Please write the listing below out again exactly, leaving every picture behind.

=== DATA PROVIDED ===

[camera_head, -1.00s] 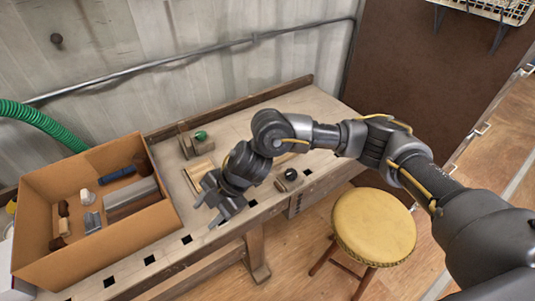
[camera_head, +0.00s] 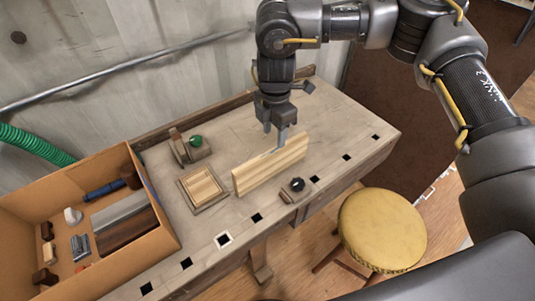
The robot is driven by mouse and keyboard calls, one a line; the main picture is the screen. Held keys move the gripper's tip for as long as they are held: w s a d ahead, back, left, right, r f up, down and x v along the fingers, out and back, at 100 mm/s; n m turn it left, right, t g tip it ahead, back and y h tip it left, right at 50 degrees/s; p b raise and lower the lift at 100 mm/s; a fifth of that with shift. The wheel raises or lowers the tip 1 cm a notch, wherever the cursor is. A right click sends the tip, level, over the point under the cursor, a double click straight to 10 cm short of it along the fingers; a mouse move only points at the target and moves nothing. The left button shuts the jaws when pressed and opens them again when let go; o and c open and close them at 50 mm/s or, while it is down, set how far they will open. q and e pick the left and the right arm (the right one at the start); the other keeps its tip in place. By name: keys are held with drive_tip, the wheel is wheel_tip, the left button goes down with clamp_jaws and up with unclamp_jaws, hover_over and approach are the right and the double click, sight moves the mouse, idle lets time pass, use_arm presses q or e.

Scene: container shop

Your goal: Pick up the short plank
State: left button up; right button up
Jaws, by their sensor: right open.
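A short pale wooden plank (camera_head: 268,167) stands on its long edge on the workbench, right of a small slatted wooden block. My left gripper is out of view.
The workbench (camera_head: 345,118) is clear to the right. The slatted block (camera_head: 201,187), a device with a green knob (camera_head: 190,147) and a black knob (camera_head: 297,184) are near. A cardboard box (camera_head: 126,259) of tools is left. A yellow stool (camera_head: 382,230) stands in front.

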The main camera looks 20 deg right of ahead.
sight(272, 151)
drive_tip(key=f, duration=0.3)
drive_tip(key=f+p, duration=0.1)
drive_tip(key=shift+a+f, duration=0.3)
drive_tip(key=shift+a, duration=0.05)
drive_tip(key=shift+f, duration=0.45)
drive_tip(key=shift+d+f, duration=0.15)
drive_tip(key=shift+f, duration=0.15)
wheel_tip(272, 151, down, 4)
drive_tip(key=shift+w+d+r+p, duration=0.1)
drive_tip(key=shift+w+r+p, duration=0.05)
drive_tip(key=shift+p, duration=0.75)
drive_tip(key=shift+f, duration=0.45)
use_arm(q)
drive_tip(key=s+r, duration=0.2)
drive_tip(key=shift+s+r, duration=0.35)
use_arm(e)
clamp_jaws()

===

» **EXERCISE OUTPUT**
[camera_head, -1.00s] 
[camera_head, +0.00s] 
The robot is driven by mouse and keyboard calls, one a line; the main picture is the screen. Held keys move the gripper's tip for as long as they are held: w s a d ahead, back, left, right, r f up, down and x v along the fingers, out and back, at 100 mm/s; n m turn it left, right, t g tip it ahead, back and y h tip it left, right at 50 degrees/s; p b raise and lower the lift at 100 mm/s; a fifth of that with shift. The wheel raises or lowers the tip 1 cm a notch, wherever the cursor is. A right click sends the tip, level, over the point under the cursor, a double click straight to 10 cm short of it along the fingers; a mouse move only points at the target and moves nothing. The left button shuts the jaws when pressed and opens them again when let go; o and c open and close them at 50 mm/s or, while it is down, set how far they will open. q and e pick the left and the right arm (the right one at the start); the other keeps its tip in place. By name: keys are held with drive_tip, the wheel is wheel_tip, the left button goes down with clamp_jaws and up with unclamp_jaws, hover_over and approach are the right and the double click, sight moves the mouse, idle lets time pass, use_arm presses q or e.

Scene: container shop

Your goal: Pick up the short plank
State: left button up; right button up
Jaws, by their sensor: right open.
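A short pale wooden plank (camera_head: 268,167) stands on its long edge on the workbench, right of a small slatted wooden block. My left gripper is out of view.
The workbench (camera_head: 345,118) is clear to the right. The slatted block (camera_head: 201,187), a device with a green knob (camera_head: 190,147) and a black knob (camera_head: 297,184) are near. A cardboard box (camera_head: 126,259) of tools is left. A yellow stool (camera_head: 382,230) stands in front.

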The main camera looks 20 deg right of ahead.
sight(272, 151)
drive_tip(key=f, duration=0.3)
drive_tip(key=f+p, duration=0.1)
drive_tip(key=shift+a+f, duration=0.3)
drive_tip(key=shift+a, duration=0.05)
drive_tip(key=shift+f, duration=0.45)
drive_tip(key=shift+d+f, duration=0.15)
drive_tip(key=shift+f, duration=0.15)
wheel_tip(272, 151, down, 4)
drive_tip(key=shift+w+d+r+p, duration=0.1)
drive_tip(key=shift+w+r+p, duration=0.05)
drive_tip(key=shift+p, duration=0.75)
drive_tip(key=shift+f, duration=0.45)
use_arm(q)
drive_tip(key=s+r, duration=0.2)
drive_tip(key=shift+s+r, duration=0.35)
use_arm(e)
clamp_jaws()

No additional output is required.